The time has come when you’ve moved away from home and plunged into your first year of university. You can handle yourself, sure.

But did you think about how comfortable you will be in your residence room?

If you’re in Pitman Hall, it may seem like a concrete jail cell but there are no bars on the windows. If you’re a lucky resident of the ILLC, it may look like a hotel, but there will be no butler. And if you’re in O’Keefe House, you’ll need something to make your half of the shared room shine.

Have no fear. All you need is some colour, decorations, and imagination.

Adding a bit of flair to your room will help you get through the year without wanting to die a little inside while you stare at your walls between classes — if that’s what you dig. It doesn’t have to be overboard; just enough to entertain your friends when they decide your room is the “cool room.”

“People often hung out in my room to watch movies as I had a small TV and DVD player,” said third-year Radio and Television Arts student Stephanie Parrott. “The common room TV was frequently in use and it was often too noisy. If you want people to hang out in your room, keep the door open.”

As for keeping the party people there, it’s good to find a colour scheme and use your bed sheets as a starting point. Your bed is not only where the magic happens, but it often becomes the room’s centrepiece.

This doesn’t mean you should coat your room in baby blue but also try to avoid creating an alarming tie-dye affect.

In terms of making your room feel comfortable, try filling space, but be more original and less packrat. Big piles of class notes and last week’s laundry won’t get you onto HGTV.

It’s up to you how clean or cluttered your room is. By just having a few posters or decorations on your walls and maybe even a nice small rug, you will begin to feel like it’s not a sad, open space. Places like World of Posters at Yonge and Gould streets will be a good first destination spot where you can get any wall decoration from Pink Floyd to sunflowers. Also, try hanging a few mirrors — they can make your room seem larger.
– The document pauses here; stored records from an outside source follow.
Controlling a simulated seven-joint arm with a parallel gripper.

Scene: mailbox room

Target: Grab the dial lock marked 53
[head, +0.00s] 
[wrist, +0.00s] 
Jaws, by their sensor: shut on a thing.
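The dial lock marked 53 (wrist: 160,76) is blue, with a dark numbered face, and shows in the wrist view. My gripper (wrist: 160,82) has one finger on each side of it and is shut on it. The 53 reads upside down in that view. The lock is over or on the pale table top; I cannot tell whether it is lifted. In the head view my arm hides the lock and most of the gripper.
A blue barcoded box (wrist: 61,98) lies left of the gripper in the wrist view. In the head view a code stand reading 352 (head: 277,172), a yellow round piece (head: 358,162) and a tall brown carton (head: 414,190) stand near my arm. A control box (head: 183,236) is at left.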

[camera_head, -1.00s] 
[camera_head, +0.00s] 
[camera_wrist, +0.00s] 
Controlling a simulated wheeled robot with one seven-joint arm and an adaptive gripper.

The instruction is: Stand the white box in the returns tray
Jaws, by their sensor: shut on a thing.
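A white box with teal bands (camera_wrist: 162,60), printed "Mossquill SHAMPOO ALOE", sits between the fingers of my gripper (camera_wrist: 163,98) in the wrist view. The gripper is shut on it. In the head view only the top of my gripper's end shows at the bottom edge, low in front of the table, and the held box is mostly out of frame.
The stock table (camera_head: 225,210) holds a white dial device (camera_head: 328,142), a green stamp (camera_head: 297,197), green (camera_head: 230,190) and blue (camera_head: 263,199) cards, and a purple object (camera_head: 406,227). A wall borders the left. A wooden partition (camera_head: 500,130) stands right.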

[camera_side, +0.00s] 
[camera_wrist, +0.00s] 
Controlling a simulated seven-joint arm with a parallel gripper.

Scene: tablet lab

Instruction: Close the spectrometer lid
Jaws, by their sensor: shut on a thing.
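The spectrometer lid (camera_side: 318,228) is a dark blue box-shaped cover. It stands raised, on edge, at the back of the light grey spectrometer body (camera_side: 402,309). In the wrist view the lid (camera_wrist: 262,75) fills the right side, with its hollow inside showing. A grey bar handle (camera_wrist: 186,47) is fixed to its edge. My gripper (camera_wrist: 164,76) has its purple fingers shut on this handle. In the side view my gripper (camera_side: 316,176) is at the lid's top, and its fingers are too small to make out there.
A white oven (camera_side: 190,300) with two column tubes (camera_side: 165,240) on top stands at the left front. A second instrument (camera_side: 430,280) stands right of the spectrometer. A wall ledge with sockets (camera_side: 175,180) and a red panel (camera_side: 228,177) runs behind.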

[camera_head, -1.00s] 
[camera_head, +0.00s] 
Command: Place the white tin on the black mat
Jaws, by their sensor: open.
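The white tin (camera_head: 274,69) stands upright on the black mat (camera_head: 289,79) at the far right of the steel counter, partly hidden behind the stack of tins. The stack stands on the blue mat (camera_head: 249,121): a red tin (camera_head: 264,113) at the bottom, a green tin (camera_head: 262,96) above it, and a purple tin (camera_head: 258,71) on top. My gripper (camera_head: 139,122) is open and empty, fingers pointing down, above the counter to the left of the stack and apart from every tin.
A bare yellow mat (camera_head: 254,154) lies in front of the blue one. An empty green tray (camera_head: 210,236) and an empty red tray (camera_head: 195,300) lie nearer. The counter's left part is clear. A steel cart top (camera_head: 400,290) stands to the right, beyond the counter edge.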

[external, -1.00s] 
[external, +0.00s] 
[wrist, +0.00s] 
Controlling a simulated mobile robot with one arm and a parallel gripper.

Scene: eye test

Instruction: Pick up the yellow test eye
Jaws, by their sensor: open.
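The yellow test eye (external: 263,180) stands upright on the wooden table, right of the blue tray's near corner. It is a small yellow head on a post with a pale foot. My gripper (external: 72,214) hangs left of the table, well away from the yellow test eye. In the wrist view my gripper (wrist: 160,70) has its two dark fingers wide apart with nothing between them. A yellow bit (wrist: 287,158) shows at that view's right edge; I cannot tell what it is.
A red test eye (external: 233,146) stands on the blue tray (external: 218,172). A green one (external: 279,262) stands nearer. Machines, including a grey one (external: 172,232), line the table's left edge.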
“I decorated my room with posters, photos, rugs, and lots of pillows,” said Parrott. “I think with posters, larger, more carefully chosen ones are better than plastering your walls with anything you can find. Covering your walls in dark posters also makes the room feel smaller.”

The key thing to remember is to keep things simple, clean and unique. Find things that fit your style and make you feel comfortable in your home away from home.

You may try your best and still find you’re unhappy with your room. In that case, kick out your roommate for more space.